▸ THE REQUEST:
Please transcribe the records precisely; pictures stay out of your copy.

▸ EXTRACTED MATERIAL:
>> begin

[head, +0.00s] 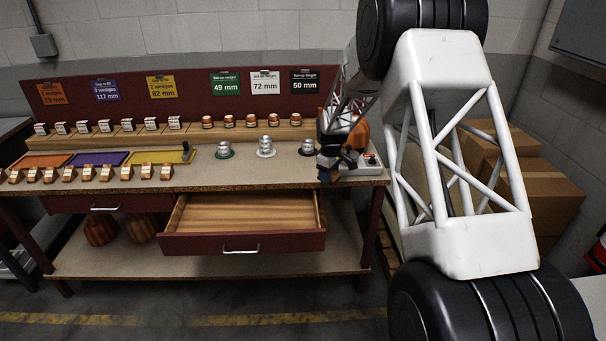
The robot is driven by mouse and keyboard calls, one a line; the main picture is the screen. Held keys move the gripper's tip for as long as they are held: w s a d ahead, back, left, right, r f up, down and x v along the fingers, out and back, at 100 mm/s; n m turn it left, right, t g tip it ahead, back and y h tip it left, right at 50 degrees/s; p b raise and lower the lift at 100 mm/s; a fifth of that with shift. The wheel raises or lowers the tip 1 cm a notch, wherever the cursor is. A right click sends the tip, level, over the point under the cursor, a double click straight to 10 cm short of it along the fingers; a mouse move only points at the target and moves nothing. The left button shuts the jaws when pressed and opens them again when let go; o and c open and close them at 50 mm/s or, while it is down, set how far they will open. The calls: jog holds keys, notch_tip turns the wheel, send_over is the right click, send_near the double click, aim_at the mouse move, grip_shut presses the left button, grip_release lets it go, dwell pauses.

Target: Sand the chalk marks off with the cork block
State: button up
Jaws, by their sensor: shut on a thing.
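My gripper (329,166) is at the right end of the bench, low over the bench top and in front of an orange-brown rounded wooden form (358,135). It is shut on a small thing, most likely the cork block, which is mostly hidden by the dark fingers. The form is partly covered by my arm and gripper. I cannot tell whether the held thing touches it. No chalk marks can be made out at this size.
An empty wooden drawer (245,213) stands pulled out below the bench top (210,177). Rows of small labelled blocks and orange, purple and yellow trays (150,157) fill the left side.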

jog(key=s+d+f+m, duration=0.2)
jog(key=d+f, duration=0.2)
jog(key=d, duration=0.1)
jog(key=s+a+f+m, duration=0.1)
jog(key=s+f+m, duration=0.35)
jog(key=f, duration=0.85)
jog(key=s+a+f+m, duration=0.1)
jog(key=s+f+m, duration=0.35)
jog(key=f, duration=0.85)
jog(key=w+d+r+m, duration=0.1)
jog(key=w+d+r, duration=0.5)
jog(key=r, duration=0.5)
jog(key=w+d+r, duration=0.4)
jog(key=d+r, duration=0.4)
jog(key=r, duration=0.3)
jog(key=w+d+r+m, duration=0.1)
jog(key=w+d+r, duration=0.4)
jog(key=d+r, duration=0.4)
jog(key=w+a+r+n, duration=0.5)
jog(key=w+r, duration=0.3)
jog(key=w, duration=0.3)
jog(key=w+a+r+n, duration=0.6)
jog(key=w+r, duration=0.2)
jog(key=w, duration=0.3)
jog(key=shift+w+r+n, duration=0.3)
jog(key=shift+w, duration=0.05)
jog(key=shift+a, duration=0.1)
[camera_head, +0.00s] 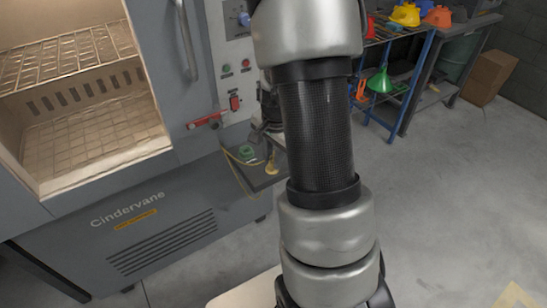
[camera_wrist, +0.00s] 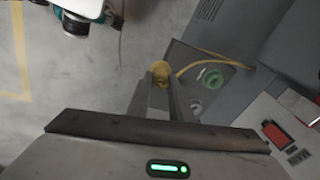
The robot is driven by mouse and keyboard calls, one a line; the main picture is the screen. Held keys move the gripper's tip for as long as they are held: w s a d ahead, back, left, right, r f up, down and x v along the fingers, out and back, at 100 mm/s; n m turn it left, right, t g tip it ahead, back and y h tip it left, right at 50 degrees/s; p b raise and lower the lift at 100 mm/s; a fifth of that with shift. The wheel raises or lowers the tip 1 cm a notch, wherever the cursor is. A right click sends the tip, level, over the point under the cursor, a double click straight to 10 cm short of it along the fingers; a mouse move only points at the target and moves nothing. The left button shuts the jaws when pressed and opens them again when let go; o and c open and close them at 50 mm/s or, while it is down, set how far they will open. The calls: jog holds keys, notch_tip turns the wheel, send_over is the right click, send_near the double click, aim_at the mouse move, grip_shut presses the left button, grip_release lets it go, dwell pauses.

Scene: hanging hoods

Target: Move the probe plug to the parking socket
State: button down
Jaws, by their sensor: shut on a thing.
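The yellow probe plug (camera_wrist: 160,69) is between the fingertips of my gripper (camera_wrist: 161,80) in the wrist view, near the edge of a small dark shelf. A yellow cable (camera_wrist: 195,63) runs from the plug to the right. In the head view the plug (camera_head: 271,168) shows at the shelf's right part. A green ring-shaped socket (camera_wrist: 210,78) and a pale grey round fitting (camera_wrist: 196,106) sit on the shelf beside the plug; I cannot tell which is the parking socket. The green one also shows in the head view (camera_head: 246,152). Whether the plug touches the shelf is unclear.
The dark shelf (camera_head: 242,174) juts from the grey oven (camera_head: 160,225), whose chamber is open at left. A red handle (camera_head: 206,120) and red switch (camera_head: 235,102) are above the shelf. A blue rack (camera_head: 420,70) with funnels stands behind.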

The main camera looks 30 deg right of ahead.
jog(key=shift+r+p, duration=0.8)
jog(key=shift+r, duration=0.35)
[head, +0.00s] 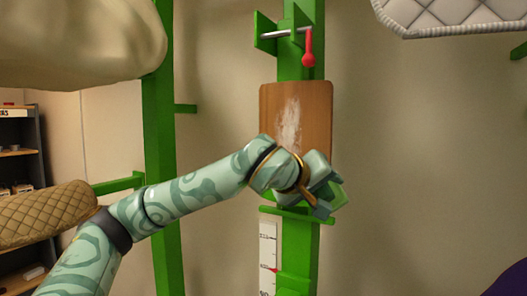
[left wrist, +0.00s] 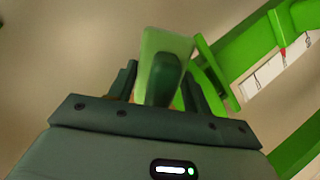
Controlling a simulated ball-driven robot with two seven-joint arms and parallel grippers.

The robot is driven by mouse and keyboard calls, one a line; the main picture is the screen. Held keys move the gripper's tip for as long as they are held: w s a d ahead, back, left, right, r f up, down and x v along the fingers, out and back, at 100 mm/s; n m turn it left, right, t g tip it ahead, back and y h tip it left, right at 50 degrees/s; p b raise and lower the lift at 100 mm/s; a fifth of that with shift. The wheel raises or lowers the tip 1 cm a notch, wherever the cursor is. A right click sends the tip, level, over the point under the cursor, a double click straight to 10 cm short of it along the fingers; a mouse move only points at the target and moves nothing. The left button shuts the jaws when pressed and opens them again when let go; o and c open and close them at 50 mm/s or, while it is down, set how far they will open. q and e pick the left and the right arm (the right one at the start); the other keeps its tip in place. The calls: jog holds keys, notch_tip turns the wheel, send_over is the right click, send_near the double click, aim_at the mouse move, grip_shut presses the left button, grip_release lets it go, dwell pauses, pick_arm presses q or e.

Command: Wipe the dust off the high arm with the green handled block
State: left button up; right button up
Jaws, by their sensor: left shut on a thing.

>> end

▸ ANSWER TO THE PROBLEM:
[head, +0.00s] 
The robot is driven by mouse and keyboard calls, one a line; the main picture is the screen. Held keys move the gripper's tip for as long as they are held: w s a d ahead, back, left, right, r f up, down and x v along the fingers, out and back, at 100 mm/s; n m turn it left, right, t g tip it ahead, back and y h tip it left, right at 50 degrees/s; p b raise and lower the lift at 100 mm/s; a fifth of that with shift. The wheel raises or lowers the tip 1 cm a notch, wherever the cursor is. A right click sends the tip, level, over the point under the cursor, a double click straight to 10 cm short of it along the fingers; a mouse move only points at the target and moves nothing. The left button shuts the jaws when pressed and opens them again when let go; o and c open and close them at 50 mm/s or, while it is down, set how far they will open. The calls: jog holds keys, notch_tip turns the wheel, send_over is the right click, send_near the double click, aim_at the mouse move, grip_shut presses the left button, grip_release lets it go, dwell pauses.

Target: Sand the chalk marks off with the cork block
State: button up
Jaws, by their sensor: shut on a thing.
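My gripper (329,166) is at the right end of the bench, low over the bench top and in front of an orange-brown rounded wooden form (358,135). It is shut on a small thing, most likely the cork block, which is mostly hidden by the dark fingers. The form is partly covered by my arm and gripper. I cannot tell whether the held thing touches it. No chalk marks can be made out at this size.
An empty wooden drawer (245,213) stands pulled out below the bench top (210,177). Rows of small labelled blocks and orange, purple and yellow trays (150,157) fill the left side.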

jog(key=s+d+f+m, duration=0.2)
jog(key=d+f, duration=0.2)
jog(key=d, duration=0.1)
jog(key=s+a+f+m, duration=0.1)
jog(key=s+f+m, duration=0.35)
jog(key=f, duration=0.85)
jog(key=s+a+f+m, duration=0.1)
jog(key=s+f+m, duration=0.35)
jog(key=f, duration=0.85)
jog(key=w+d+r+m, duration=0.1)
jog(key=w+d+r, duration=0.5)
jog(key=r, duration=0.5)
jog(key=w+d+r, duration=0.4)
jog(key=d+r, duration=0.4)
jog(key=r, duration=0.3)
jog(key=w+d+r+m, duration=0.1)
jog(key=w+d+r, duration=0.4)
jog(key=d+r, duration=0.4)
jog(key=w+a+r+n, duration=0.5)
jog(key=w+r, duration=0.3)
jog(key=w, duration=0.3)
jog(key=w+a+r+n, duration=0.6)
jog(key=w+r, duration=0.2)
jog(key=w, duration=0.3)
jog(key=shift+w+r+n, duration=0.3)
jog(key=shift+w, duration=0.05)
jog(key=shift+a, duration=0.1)
[camera_head, +0.00s] 
[camera_wrist, +0.00s] 
The robot is driven by mouse and keyboard calls, one a line; the main picture is the screen. Held keys move the gripper's tip for as long as they are held: w s a d ahead, back, left, right, r f up, down and x v along the fingers, out and back, at 100 mm/s; n m turn it left, right, t g tip it ahead, back and y h tip it left, right at 50 degrees/s; p b raise and lower the lift at 100 mm/s; a fifth of that with shift. The wheel raises or lowers the tip 1 cm a notch, wherever the cursor is. A right click sends the tip, level, over the point under the cursor, a double click straight to 10 cm short of it along the fingers; a mouse move only points at the target and moves nothing. The left button shuts the jaws when pressed and opens them again when let go; o and c open and close them at 50 mm/s or, while it is down, set how far they will open. The calls: jog holds keys, notch_tip turns the wheel, send_over is the right click, send_near the double click, aim_at the mouse move, grip_shut presses the left button, grip_release lets it go, dwell pauses.

Scene: hanging hoods

Target: Move the probe plug to the parking socket
State: button down
Jaws, by their sensor: shut on a thing.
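The yellow probe plug (camera_wrist: 160,69) is between the fingertips of my gripper (camera_wrist: 161,80) in the wrist view, near the edge of a small dark shelf. A yellow cable (camera_wrist: 195,63) runs from the plug to the right. In the head view the plug (camera_head: 271,168) shows at the shelf's right part. A green ring-shaped socket (camera_wrist: 210,78) and a pale grey round fitting (camera_wrist: 196,106) sit on the shelf beside the plug; I cannot tell which is the parking socket. The green one also shows in the head view (camera_head: 246,152). Whether the plug touches the shelf is unclear.
The dark shelf (camera_head: 242,174) juts from the grey oven (camera_head: 160,225), whose chamber is open at left. A red handle (camera_head: 206,120) and red switch (camera_head: 235,102) are above the shelf. A blue rack (camera_head: 420,70) with funnels stands behind.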

The main camera looks 30 deg right of ahead.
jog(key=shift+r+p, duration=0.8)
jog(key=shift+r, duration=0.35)
[head, +0.00s] 
[left wrist, +0.00s] 
Controlling a simulated ball-driven robot with two seven-joint arms and parallel grippers.

The robot is driven by mouse and keyboard calls, one a line; the main picture is the screen. Held keys move the gripper's tip for as long as they are held: w s a d ahead, back, left, right, r f up, down and x v along the fingers, out and back, at 100 mm/s; n m turn it left, right, t g tip it ahead, back and y h tip it left, right at 50 degrees/s; p b raise and lower the lift at 100 mm/s; a fifth of that with shift. The wheel raises or lowers the tip 1 cm a notch, wherever the cursor is. A right click sends the tip, level, over the point under the cursor, a double click straight to 10 cm short of it along the fingers; a mouse move only points at the target and moves nothing. The left button shuts the jaws when pressed and opens them again when let go; o and c open and close them at 50 mm/s or, while it is down, set how far they will open. q and e pick the left and the right arm (the right one at the start); the other keeps its tip in place. The calls: jog holds keys, notch_tip turns the wheel, send_over is the right click, send_near the double click, aim_at the mouse move, grip_shut presses the left button, grip_release lets it go, dwell pauses, pick_arm presses q or e.

Command: Wipe the dust off the high arm with the green handled block
State: left button up; right button up
Jaws, by their sensor: left shut on a thing.

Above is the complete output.